California’s lawsuit, filed in San Francisco Superior Court, alleges that Morgan Stanley violated the False Claims Act, the California Securities Law and other state laws by concealing or understating the risks of intricate investments involving large numbers of underlying loans or other assets.

“Morgan Stanley’s conduct in this case evidenced a culture of greed and deception that helped create a devastating economic crisis and crippled California’s budget,” Harris said. “This lawsuit is necessary in order to hold Morgan Stanley accountable for the destruction it caused to California, our people, and our pension funds.”

According to Harris’ office, the complaint alleges that, from 2004 to 2007, Morgan Stanley assembled and sold billions of dollars in mortgage-backed securities, many of which contained “risky” loans made by Morgan Stanley subsidiary Saxon, or by New Century Financial.

Morgan Stanley’s relationship with New Century was at the center of a Department of Justice investigation, involving Morgan Stanley’s role in “actively” influencing New Century’s risky lending practices.

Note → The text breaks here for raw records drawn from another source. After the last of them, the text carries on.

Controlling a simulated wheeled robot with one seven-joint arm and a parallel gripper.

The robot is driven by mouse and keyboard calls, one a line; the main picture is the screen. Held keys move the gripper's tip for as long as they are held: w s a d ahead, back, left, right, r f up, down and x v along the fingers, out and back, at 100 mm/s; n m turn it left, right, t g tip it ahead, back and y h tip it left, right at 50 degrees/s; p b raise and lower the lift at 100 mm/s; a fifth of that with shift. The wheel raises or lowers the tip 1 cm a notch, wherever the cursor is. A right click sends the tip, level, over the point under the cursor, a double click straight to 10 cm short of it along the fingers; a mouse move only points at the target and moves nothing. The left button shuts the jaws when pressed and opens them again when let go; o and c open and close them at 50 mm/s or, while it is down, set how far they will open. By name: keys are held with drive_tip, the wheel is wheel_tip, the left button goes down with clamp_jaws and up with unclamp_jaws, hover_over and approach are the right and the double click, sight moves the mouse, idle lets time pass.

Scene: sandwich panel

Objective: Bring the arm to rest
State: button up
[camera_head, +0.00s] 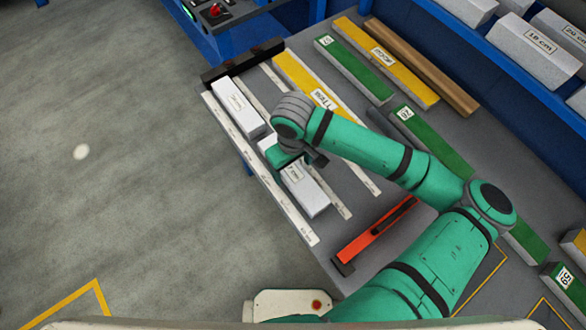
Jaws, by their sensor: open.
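My green arm reaches from the bottom right across the grey workbench (345,215). My gripper (296,160) is at the bench's left side, over the row of white blocks. It is open; its fingers are partly hidden by the wrist. A white block with a label (307,193) lies right below it and to the right. Part of another white surface shows just left of it. I cannot tell whether the gripper touches either. A further white block (239,106) lies farther up the row, clear of the gripper.
White marked strips (260,190) run along the bench's left edge, beside a dark end stop (240,62). Yellow bars (385,62), green bars (353,70) and a brown bar (423,67) lie behind. An orange bar tool (377,234) lies near my forearm. Open floor (110,190) is left.

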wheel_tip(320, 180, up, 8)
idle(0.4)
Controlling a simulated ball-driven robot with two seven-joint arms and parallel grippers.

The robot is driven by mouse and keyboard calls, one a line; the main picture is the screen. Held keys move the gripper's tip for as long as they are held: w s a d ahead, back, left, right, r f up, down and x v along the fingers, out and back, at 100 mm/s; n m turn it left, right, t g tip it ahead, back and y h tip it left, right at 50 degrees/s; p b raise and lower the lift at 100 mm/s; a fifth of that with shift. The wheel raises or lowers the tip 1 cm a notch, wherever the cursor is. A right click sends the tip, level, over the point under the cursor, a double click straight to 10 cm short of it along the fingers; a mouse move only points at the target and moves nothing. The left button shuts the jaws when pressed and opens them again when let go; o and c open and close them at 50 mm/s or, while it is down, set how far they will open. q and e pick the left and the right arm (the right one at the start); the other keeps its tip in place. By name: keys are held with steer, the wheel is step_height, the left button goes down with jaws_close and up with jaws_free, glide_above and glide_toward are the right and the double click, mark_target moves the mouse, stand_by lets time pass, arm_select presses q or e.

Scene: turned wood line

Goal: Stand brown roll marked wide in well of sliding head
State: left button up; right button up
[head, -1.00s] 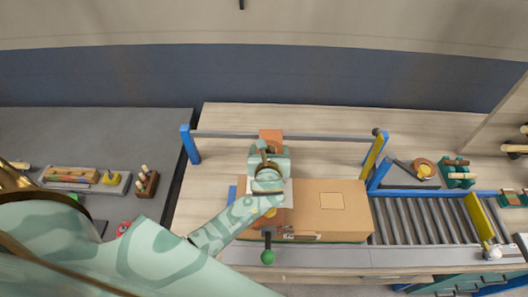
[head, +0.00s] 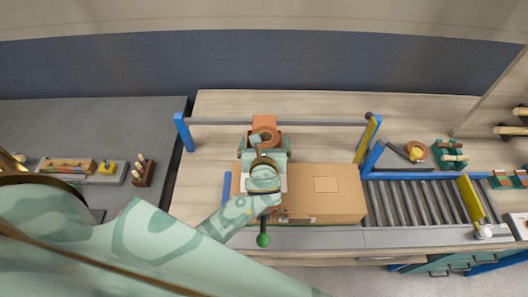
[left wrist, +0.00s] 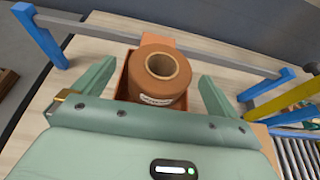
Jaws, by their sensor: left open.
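The brown roll (left wrist: 160,75) stands upright in the orange-red square well of the sliding head (left wrist: 125,75), its pale hollow core facing up. A white label shows on its near side; the print is too small to read. The roll (head: 265,134) and the sliding head (head: 264,121) also show in the head view, just beyond my left gripper (head: 266,152). In the left wrist view my left gripper (left wrist: 156,88) is open, one finger on each side of the well, with gaps between them and the roll. My right gripper is not in view.
A grey rail (head: 320,122) runs behind the roll between blue and yellow posts. A cardboard box (head: 340,205) lies under and right of my left arm, before a roller conveyor (head: 410,203). A green knob (head: 263,240) is at the front. Bare wood lies at the back.

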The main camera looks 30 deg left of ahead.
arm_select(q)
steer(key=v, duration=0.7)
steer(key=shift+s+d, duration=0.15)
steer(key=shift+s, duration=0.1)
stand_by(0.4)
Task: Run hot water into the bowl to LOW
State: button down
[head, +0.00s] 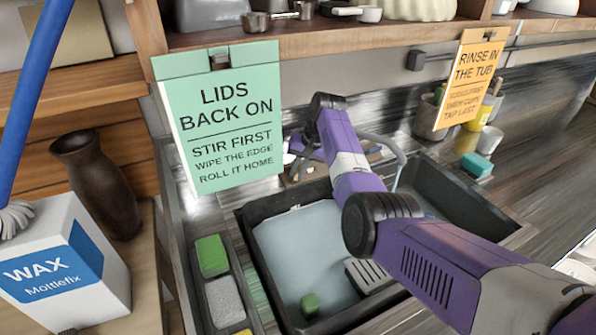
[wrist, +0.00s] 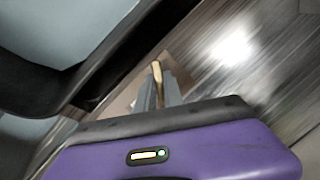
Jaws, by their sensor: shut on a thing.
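My gripper (wrist: 157,88) is shut on a small brass-coloured thing (wrist: 156,67) in the wrist view. It looks like a tap handle, but most of it is hidden between the fingers. In the head view my purple arm reaches to the back of the sink, and the fingers are hard to make out there. A grey curved spout (head: 398,152) shows behind my arm, bending down over the sink. No bowl with a LOW mark can be made out; my arm covers the middle of the sink.
The dark sink (head: 247,222) holds pale grey-blue liquid on the left, with a green block (head: 310,304) in it. A sponge tray (head: 222,318) lies along its left side. A green sign (head: 222,118) and an orange sign (head: 474,78) hang from the shelf. A wax box (head: 65,265) stands left.

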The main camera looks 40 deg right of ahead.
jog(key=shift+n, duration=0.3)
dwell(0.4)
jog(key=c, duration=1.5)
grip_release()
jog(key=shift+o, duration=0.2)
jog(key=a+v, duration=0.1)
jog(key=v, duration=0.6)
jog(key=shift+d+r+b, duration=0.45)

According to Harris’ office, Morgan Stanley purchased and bundled “high-risk” loans from subprime lenders like New Century into mortgage bonds made to appear safe, despite allegedly knowing that lenders were “not using a lot of common sense” in the underwriting process.

Additionally, Harris’ office said that the complaint alleges that Morgan Stanley did not disclose the risks because it did not want its concerns about loan quality to become a “relationship killer” that would cause it to lose its lucrative business with companies making the risky loans. 

California’s complaint alleges that Morgan Stanley misrepresented the quality of the loans contained in the mortgage bonds by failing to disclose that many of them were underwater and by failing to disclose the number of delinquent loans that were contained in the pools.

Morgan Stanley also allegedly used exaggerated appraisals that overstated the value of the properties securing the loans, and knowingly presented incorrect data concerning owner occupancy and the purpose of the loans.

Additionally, California alleges that Morgan Stanley decided to exclude some loans from mortgage bonds because they were too risky, but then added them back in later, allegedly prompting a Morgan Stanley employee to tell some of his co-workers that someone “could probably retire by shorting these upcoming deals,” and “someone needs to benefit from this mess.”

The lawsuit is the latest in a string of allegations against Morgan Stanley for its pre-crisis business practices.

Earlier this year, Morgan Stanley settled with state governments for $3.2 billion over its “deceptive” mortgage bond practices in the run-up to the financial crisis.

Just a few weeks before that, Morgan Stanley agreed to pay $62.95 million as part of a settlement with the Federal Deposit Insurance Corporation, acting as receiver for three failed banks, over mortgage bond misrepresentations.

And last year, Morgan Stanley agreed to two large settlements over its pre-crisis RMBS dealings, including a $2.6 billion settlement with the United States Department of Justice and a $225 million settlement with the National Credit Union Administration.

For its part, Morgan Stanley told Bloomberg that it feels the lawsuit is without merit.

From Bloomberg:

“We do not believe this case has merit and intend to defend it vigorously,” Morgan Stanley said in a statement to Bloomberg. “The securities at issue were marketed and sold to sophisticated institutional investors and their performance has been consistent with the sector as a whole. It is also worth noting that the alleged victim in this case elected not to pursue its own lawsuit against the firm.”